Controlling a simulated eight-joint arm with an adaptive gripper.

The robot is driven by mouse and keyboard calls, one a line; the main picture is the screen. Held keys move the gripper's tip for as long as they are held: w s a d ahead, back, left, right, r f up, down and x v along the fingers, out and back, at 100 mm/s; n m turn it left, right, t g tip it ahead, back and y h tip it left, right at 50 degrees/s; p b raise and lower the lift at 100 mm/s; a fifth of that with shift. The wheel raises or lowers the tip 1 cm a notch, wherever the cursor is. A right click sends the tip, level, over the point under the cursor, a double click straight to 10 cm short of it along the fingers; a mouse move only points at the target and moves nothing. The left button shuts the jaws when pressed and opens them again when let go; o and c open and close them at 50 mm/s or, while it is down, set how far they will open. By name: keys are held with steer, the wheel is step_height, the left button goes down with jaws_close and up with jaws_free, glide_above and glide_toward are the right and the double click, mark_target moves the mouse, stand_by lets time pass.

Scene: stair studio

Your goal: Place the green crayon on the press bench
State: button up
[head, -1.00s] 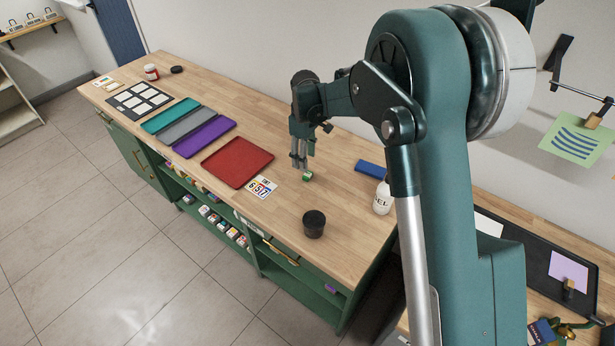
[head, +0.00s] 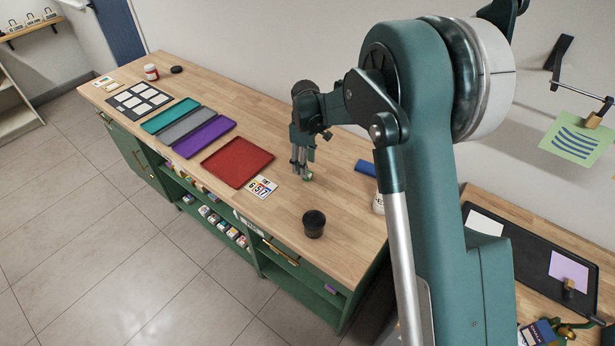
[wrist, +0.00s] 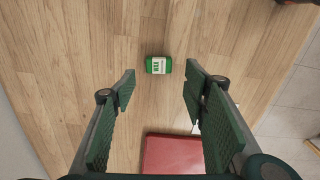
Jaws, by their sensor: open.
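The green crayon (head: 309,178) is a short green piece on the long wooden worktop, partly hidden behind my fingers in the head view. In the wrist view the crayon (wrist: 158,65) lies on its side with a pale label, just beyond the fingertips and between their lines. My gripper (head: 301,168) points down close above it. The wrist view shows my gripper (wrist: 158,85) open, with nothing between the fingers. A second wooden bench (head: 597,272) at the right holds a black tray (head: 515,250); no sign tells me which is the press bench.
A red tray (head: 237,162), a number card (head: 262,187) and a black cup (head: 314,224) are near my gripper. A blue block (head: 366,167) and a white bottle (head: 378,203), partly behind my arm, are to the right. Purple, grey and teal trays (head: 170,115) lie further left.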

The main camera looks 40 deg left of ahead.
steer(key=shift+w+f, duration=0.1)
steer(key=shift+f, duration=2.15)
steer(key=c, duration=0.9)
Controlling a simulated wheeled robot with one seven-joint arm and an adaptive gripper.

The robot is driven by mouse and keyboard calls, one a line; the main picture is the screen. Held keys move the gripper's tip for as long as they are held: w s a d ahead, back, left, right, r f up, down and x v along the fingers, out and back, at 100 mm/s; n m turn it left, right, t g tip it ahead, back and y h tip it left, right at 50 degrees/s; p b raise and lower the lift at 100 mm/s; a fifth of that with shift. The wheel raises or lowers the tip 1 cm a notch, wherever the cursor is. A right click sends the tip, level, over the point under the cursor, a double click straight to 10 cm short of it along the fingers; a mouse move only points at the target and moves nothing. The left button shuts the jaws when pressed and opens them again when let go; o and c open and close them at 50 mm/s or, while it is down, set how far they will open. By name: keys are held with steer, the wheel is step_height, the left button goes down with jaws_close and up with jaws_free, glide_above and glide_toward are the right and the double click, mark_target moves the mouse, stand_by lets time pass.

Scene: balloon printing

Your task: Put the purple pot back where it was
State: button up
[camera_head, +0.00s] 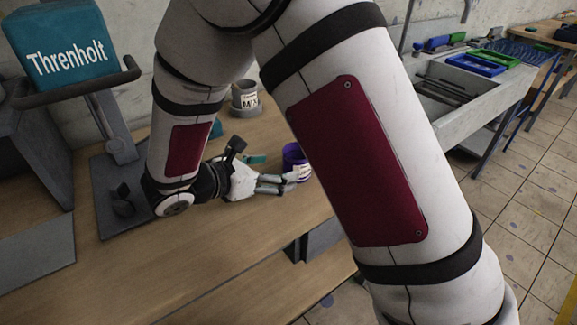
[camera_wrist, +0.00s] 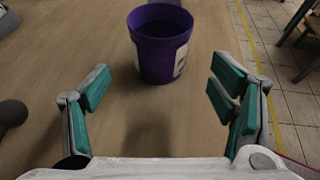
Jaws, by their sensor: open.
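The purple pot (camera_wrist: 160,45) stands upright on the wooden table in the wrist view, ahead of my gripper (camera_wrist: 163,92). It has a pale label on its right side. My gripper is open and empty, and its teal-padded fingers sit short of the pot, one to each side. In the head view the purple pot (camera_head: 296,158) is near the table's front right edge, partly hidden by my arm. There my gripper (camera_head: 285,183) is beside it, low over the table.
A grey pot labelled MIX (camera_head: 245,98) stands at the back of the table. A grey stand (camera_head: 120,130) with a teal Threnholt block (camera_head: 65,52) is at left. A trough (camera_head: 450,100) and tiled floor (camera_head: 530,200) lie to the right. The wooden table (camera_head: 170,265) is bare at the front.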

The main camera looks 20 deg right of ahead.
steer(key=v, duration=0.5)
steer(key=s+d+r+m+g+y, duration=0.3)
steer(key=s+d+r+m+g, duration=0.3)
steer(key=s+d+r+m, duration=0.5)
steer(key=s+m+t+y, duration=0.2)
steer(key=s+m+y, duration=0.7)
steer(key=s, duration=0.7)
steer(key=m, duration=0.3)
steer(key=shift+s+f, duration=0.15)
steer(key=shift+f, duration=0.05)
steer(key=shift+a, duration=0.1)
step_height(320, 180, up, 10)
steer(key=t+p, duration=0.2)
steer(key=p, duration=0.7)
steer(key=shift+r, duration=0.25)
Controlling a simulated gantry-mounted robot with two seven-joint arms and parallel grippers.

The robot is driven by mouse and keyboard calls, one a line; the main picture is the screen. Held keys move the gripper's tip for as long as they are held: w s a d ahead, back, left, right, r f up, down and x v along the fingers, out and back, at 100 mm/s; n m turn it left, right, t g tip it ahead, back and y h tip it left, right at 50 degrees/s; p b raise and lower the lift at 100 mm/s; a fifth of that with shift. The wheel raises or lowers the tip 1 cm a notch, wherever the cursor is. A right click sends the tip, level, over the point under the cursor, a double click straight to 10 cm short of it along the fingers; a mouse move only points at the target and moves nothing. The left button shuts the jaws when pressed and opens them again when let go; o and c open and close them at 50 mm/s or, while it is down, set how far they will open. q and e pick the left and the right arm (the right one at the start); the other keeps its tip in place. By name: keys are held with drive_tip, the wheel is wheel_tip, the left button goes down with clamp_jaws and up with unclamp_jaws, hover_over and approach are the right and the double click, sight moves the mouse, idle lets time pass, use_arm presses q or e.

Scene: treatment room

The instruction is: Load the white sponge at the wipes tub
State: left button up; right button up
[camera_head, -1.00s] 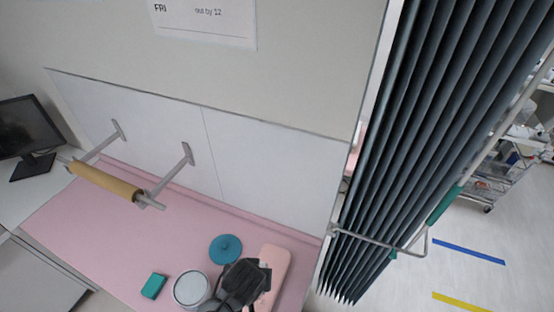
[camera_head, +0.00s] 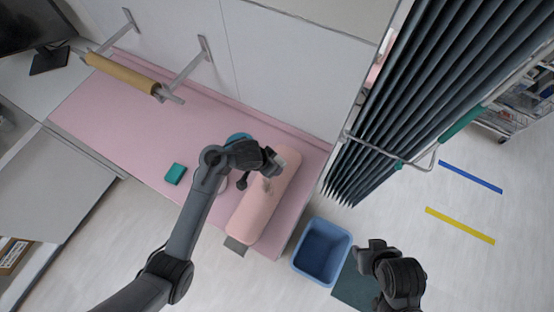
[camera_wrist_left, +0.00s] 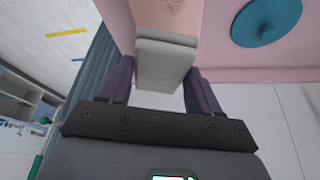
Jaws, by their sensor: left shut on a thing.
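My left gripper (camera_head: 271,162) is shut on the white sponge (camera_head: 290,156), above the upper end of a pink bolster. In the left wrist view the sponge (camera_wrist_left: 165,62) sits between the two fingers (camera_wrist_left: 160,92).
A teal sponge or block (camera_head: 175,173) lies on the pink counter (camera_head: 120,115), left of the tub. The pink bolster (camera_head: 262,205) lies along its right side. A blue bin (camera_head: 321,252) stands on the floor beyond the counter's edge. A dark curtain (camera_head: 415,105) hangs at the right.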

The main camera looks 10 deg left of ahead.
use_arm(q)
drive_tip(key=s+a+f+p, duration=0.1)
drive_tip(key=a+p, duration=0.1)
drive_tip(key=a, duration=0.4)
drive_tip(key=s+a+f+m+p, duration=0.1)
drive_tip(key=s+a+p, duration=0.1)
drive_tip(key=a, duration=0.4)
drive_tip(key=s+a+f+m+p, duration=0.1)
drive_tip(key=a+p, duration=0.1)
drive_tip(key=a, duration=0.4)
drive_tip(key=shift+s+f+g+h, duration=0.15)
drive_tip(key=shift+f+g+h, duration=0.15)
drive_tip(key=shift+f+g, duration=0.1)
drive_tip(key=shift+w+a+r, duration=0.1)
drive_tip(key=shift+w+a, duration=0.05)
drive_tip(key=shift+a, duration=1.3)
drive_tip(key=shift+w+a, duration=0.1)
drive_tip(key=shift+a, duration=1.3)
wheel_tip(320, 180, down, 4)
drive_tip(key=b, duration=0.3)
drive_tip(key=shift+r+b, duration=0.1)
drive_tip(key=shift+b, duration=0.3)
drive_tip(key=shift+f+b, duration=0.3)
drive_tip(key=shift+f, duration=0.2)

++++++

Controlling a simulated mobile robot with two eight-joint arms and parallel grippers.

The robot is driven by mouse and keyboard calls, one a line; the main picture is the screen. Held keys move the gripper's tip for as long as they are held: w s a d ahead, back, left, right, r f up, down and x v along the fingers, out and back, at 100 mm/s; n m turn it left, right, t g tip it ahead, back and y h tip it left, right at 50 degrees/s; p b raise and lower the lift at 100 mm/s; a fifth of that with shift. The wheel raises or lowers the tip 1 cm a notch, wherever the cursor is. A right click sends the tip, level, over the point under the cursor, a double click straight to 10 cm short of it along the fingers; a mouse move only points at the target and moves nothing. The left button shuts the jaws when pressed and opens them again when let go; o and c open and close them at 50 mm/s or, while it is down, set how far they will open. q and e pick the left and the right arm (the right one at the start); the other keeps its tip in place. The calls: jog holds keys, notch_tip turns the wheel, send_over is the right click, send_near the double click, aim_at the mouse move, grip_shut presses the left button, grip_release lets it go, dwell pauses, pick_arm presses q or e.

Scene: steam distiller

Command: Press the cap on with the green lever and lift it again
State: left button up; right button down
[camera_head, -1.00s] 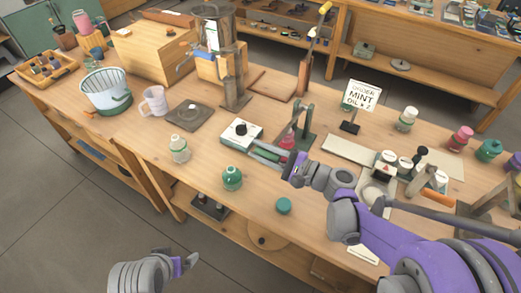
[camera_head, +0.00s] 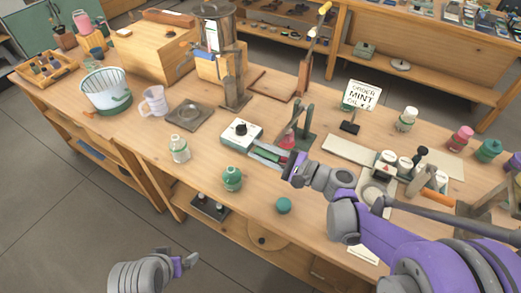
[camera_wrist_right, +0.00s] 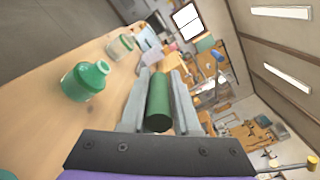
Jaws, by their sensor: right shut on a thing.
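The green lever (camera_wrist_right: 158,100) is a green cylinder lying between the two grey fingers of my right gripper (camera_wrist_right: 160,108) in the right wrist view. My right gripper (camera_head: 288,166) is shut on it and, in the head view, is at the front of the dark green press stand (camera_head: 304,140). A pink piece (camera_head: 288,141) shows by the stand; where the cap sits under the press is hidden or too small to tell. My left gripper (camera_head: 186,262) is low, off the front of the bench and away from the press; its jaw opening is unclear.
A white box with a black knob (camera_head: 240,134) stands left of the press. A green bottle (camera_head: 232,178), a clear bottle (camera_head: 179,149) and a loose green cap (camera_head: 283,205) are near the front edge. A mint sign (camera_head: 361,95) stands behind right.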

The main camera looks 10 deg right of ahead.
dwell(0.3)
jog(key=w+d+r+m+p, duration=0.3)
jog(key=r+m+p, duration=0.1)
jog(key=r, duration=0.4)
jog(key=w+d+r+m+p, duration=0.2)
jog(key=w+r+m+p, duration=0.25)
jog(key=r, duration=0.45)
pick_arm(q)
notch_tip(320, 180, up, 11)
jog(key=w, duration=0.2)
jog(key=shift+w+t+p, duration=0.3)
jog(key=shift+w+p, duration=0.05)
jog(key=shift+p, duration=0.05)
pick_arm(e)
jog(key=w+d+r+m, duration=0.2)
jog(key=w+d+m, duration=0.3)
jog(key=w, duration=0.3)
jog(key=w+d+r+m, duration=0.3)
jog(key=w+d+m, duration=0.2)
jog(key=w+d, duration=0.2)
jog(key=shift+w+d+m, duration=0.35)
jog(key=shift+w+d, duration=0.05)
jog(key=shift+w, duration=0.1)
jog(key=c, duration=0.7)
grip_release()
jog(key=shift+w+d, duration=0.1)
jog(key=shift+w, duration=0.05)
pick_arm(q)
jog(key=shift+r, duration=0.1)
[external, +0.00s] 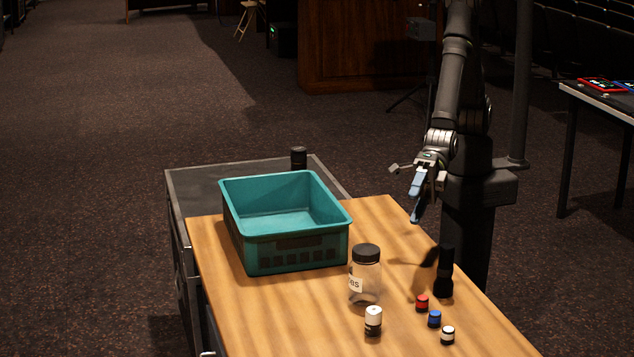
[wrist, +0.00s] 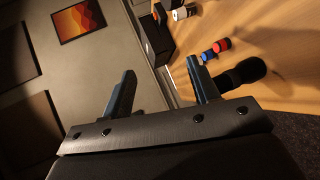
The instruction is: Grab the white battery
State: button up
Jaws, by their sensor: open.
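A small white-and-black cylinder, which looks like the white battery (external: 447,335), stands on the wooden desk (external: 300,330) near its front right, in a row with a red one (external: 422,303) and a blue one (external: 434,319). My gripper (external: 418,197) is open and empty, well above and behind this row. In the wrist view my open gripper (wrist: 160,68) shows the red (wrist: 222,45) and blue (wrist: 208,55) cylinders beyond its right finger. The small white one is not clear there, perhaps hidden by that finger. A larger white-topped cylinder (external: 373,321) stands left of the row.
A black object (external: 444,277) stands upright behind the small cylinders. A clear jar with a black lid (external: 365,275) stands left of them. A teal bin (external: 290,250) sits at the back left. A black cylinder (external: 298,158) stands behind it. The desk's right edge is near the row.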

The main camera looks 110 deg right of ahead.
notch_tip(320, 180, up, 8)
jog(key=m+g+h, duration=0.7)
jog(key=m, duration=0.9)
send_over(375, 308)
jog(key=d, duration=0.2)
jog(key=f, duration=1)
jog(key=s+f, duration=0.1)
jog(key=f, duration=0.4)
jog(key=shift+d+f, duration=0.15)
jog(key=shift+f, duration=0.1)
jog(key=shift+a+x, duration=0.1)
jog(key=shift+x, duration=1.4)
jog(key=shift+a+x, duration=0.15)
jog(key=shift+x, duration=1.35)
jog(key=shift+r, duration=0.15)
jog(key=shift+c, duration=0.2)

++++++

Across the data, tally the lines containing "parallel" and give back the number alone.

2